Nodal and nodeless Superconductivity in Iron-Based Superconductors

The superconducting phase in Iron-based superconductors (pnictides) exhibits a variety of different properties depending on the doping regime and specific parameters such as band structure and interaction which describe the different compounds. The question of the symmetry of the superconducting order parameter combined with the role of interaction-induced anisotropies plays a decisive role to distinguish material- dependent effects from universal mechanisms in this family of compounds. In our talk we attempt to provide an overview of the superconducting phases currently discussed for different classes of pnictides. Specifically, we report on our work on functional renormalization group (FRG) calculations for the pnictides and how it can contribute to our understanding of the different compounds.
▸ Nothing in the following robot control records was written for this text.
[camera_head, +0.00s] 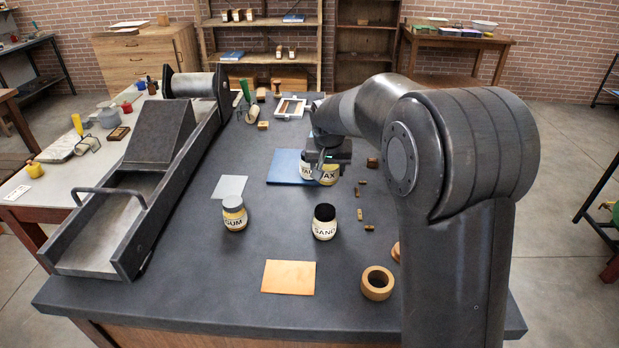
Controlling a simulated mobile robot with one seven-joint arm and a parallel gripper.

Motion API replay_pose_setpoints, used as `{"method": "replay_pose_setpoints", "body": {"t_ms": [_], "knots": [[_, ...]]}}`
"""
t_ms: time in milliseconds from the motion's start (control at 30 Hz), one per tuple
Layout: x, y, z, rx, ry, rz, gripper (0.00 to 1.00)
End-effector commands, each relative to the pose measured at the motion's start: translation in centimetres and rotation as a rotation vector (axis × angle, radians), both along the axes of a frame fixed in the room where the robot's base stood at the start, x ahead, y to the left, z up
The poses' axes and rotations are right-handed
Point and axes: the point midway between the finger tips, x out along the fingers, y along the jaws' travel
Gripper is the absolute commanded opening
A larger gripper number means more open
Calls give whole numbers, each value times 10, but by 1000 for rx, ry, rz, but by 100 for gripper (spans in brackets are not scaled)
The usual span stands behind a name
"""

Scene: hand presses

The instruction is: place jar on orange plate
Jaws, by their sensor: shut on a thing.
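An orange plate (288,277) lies flat and bare near the front of the dark table. My gripper (321,165) is farther back, over a blue flat thing (285,170), shut on a jar. Two jars are close together there: a yellow one whose label shows "AX" (329,175) and a pale one whose label shows "TA" (306,169). My gripper partly hides both, and I cannot tell which one it holds. A jar marked GUM (235,214) stands upright left of centre. A jar marked SAND (324,223), with a black top, stands upright behind the plate's right side.
A wooden ring (377,283) lies right of the plate. Small brown blocks (360,214) lie right of the SAND jar. A grey sheet (230,187) lies behind the GUM jar. A long metal press (150,180) fills the left side. The table around the plate is mostly clear.

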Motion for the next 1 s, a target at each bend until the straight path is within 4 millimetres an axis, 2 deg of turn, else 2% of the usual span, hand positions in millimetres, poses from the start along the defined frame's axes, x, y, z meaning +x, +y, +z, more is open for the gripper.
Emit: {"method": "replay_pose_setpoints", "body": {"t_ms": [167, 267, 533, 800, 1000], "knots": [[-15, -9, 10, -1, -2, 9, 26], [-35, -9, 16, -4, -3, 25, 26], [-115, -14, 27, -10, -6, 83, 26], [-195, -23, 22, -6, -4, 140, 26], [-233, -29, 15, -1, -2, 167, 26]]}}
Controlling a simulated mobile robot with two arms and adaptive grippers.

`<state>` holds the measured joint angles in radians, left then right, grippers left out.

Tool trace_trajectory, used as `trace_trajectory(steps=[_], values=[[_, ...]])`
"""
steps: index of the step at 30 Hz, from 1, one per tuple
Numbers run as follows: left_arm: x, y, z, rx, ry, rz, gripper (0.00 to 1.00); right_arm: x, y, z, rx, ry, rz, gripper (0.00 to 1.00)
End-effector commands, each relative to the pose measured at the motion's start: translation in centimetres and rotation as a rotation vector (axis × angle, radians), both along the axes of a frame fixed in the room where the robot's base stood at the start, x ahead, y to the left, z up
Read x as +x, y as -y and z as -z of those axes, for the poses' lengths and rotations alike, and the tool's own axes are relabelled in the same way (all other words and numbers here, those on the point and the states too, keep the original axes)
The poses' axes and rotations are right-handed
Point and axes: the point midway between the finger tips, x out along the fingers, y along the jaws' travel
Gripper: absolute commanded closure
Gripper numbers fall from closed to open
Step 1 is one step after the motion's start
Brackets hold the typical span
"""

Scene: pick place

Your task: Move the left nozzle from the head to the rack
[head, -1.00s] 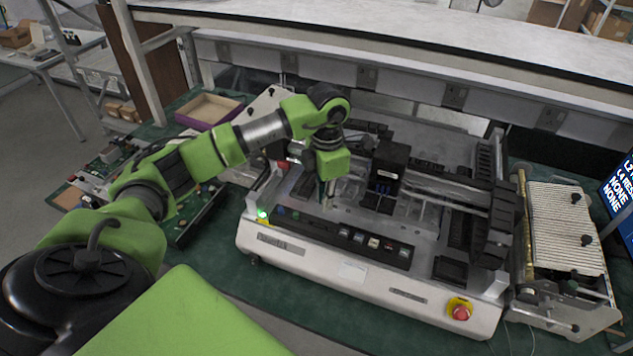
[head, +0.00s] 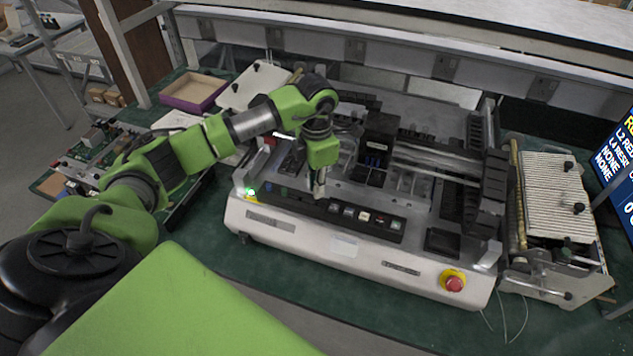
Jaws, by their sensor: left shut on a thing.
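My left gripper (head: 319,188) points down over the front left part of the white pick-and-place machine (head: 290,226), just behind its button strip. Its fingers are shut on something small, which I take to be the nozzle; the thing itself is too small to make out. The machine's black head (head: 378,142) stands to the right of my gripper, apart from it. A nozzle rack cannot be picked out clearly at this size. My right gripper is not in view.
A red emergency button (head: 454,283) sits at the machine's front right. A feeder unit (head: 555,200) and a screen (head: 618,150) are on the right. A purple-edged box (head: 193,92) lies at the back left. Green mat (head: 290,285) is clear in front.

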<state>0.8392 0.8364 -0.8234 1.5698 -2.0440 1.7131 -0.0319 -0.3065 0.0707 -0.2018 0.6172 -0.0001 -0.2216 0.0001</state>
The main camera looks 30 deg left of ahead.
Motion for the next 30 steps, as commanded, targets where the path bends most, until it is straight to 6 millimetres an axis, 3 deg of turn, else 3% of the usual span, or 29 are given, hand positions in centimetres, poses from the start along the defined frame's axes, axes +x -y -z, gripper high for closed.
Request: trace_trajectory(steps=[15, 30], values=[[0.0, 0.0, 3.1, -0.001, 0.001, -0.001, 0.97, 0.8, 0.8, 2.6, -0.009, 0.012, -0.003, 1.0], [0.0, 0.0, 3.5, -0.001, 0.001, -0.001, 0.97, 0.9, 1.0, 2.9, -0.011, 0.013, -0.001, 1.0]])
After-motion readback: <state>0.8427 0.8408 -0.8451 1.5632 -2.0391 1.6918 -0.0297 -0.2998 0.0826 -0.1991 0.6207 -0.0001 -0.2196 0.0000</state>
We discuss from first principles why LaOFeAs shows nodeless while LaOFeP shows nodal anisotropic extended $s$-wave superconductivity, which we find to be dictated by the existence / non-existence of an additional hole pocket at $\rm{M}=(\pi,\pi)$ in the unfolded Brillouin zone. We also elaborate on the nodal phase in KFe${}_2$As${}_2$ as being of $d$-wave symmetry type and explain its microscopic origin related to the absence of electron pockets which are gapped out at large hole doping. In particular, we will draw a direct line from band structure and interaction parameter calculations to FRG which accomplishes to study Fermi surface instabilities from a truly ab initio starting point, and illustrate this approach for the LiFeAs compound.